Ko later returned the book, explaining he accidently sent it home together with other personal belongings, Lee added.

In February, Ko again violated a regulation by getting a book from the center through a Russian colleague — material he was not supposed to read, Lee said.

Officials did not give details about the book's contents, but South Korean officials portrayed both of his infractions as minor.

"The Russian space agency has stressed that a minor mistake and disobedience can cause serious consequences," Lee told reporters.

Ko will remain at the Russian space center and train with Lee, the ministry official said.

Yi, 29, will work aboard the International Space Station for about 10 days with five other cosmonauts including one female American astronaut, conducting scientific experiments, according to a ministry statement.

The mission will make South Korea the world's 35th country and Asia's sixth to send an astronaut into space.

Yi, currently employed by the Korea Aerospace Research Institute, earned both bachelor's and master's degrees in mechanical engineering at the state-run Korea Advanced Institute of Science and Technology, according to the ministry statement.

In February, she received her Ph.D. in a bioengineering from the same school.
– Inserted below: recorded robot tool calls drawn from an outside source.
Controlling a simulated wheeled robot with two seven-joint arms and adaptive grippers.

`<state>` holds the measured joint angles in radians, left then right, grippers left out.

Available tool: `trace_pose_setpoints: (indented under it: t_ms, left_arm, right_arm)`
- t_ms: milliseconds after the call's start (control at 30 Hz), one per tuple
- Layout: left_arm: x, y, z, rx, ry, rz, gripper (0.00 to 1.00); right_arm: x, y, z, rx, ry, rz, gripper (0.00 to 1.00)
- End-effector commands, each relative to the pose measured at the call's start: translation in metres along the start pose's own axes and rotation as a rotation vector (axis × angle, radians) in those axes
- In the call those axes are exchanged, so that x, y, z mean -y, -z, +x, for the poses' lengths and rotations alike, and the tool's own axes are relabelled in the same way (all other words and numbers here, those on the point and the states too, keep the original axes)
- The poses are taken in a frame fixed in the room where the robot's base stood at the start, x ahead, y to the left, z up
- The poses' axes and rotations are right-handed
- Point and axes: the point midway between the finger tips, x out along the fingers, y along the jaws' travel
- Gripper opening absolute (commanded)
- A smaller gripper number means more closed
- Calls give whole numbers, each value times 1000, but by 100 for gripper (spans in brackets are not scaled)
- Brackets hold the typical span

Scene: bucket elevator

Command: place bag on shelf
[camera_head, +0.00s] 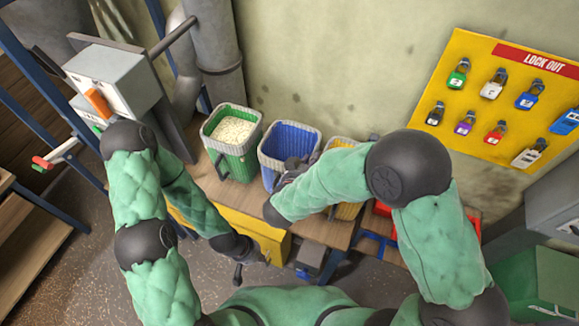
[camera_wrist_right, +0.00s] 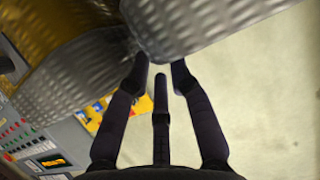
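I cannot make out a bag in either view. My right gripper (camera_head: 292,168) is at the blue bin (camera_head: 284,145) in the head view, partly hidden by my forearm. In the right wrist view its dark fingers (camera_wrist_right: 161,72) lean inward, with their tips apart at the lower edge of a grey ribbed surface (camera_wrist_right: 215,25). I cannot tell whether they grip it. My left gripper (camera_head: 250,262) hangs low in front of the bench (camera_head: 315,230), small and dark, and its fingers are unclear.
A green bin (camera_head: 237,160) with pale pellets stands left of the blue bin. A yellow bin (camera_head: 347,212) stands to the right, partly behind my arm. A grey control box (camera_head: 112,72) is at left. A yellow lockout board (camera_head: 500,100) hangs on the wall. Wooden shelving (camera_head: 30,240) is at far left.

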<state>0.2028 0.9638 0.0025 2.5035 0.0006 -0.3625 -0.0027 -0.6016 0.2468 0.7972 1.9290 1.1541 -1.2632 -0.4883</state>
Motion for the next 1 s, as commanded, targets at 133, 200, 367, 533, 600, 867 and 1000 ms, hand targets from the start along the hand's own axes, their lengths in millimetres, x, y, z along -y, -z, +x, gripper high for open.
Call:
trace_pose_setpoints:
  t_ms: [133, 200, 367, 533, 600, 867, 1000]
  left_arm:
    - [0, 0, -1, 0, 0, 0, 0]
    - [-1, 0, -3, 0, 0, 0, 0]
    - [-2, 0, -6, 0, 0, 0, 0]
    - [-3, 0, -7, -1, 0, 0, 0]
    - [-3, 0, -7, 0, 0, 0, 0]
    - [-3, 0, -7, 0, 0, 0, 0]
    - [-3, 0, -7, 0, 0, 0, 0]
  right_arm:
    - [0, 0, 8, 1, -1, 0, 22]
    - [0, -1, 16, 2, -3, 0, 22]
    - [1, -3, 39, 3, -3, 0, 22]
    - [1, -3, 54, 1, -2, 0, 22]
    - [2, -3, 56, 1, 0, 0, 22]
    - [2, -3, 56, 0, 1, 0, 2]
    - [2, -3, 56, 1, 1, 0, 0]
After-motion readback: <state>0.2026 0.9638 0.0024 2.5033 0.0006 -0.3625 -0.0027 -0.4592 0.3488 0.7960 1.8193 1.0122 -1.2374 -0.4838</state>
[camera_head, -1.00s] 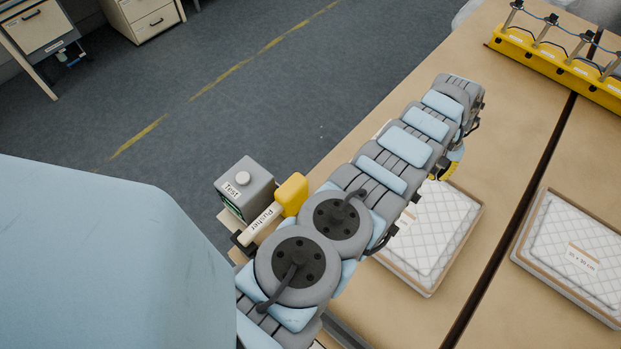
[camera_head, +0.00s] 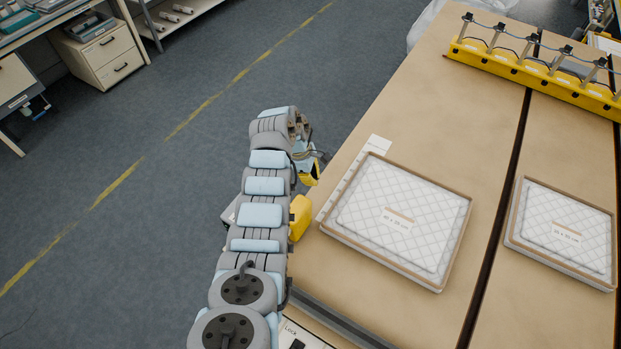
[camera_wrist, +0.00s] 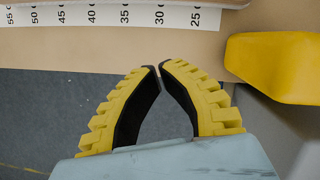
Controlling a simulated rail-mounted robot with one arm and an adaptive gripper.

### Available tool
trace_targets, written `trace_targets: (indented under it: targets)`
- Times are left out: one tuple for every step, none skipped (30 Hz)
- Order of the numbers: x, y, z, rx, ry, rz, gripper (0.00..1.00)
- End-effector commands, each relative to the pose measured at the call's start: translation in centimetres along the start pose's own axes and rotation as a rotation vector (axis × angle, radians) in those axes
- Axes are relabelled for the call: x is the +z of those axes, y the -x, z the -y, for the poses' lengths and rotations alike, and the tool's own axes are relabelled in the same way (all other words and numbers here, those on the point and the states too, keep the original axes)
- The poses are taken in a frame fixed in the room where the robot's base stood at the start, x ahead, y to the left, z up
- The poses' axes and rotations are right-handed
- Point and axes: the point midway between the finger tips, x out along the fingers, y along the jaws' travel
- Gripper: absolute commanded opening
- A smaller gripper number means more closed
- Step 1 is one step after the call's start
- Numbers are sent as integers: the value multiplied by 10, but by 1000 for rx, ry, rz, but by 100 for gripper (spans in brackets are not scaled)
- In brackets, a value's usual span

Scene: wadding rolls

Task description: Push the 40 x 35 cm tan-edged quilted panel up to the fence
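A white quilted panel with a tan edge (camera_head: 440,215) lies flat on the tan table in the head view. A yellow fence (camera_head: 540,80) with metal posts stands across the table's far end, well apart from the panel. My gripper (camera_head: 314,171) hangs beyond the table's left edge, left of the panel and not touching it. In the wrist view its black-and-yellow fingers (camera_wrist: 160,66) meet at the tips, with nothing between them.
A second, smaller quilted panel (camera_head: 567,230) lies to the right, past a dark slot (camera_head: 499,190) in the table. A white ruler strip (camera_wrist: 110,15) runs along the table's left edge. A yellow block (camera_wrist: 275,68) is close to my gripper. Bare table lies between the panels and fence.

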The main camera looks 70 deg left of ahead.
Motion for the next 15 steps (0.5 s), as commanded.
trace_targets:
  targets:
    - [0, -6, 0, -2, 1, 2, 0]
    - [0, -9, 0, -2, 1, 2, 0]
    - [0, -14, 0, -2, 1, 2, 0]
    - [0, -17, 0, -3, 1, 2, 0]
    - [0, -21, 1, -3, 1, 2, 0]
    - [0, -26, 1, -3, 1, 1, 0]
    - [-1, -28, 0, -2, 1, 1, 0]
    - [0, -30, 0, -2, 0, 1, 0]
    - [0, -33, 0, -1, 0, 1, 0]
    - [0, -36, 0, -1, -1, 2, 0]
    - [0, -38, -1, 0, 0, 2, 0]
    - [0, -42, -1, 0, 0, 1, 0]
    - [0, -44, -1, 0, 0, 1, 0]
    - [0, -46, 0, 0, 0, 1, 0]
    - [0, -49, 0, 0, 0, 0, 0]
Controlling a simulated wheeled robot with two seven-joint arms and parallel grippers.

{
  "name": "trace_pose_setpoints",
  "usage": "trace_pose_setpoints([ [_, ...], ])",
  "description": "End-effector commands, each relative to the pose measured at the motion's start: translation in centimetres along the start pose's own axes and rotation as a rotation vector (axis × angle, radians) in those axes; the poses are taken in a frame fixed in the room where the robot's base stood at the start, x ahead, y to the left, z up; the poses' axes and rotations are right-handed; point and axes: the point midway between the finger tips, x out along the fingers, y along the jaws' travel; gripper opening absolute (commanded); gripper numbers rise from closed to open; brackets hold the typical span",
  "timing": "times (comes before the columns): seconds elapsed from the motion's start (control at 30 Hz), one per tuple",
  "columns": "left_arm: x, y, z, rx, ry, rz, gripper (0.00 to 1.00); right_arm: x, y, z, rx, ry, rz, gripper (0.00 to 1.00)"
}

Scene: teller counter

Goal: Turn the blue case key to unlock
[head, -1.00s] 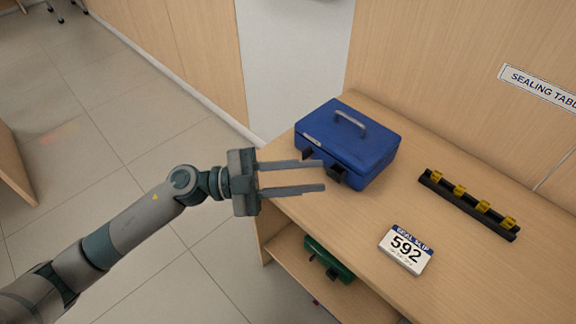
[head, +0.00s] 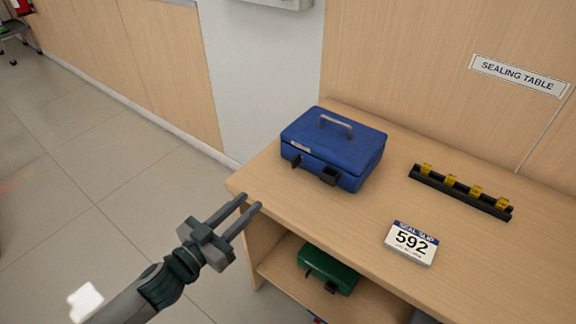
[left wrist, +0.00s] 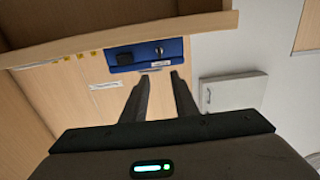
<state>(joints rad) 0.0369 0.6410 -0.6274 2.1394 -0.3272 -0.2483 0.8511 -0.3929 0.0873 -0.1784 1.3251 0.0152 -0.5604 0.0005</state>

"The honor to become South Korea's first astronaut will belong to a woman, when and if Yi eventually goes aboard the Soyuz capsule," Lee said.

A total of 48 women from the United States, Russia and four other countries have so far gone into space, the ministry statement said.

South Korea plans to complete its first space center by the end of next year as part of a program to lay the technological and scientific groundwork for space exploration in coming decades.

Since 1992 South Korea has had 11 satellites launched, mostly for space and ocean observation and communications.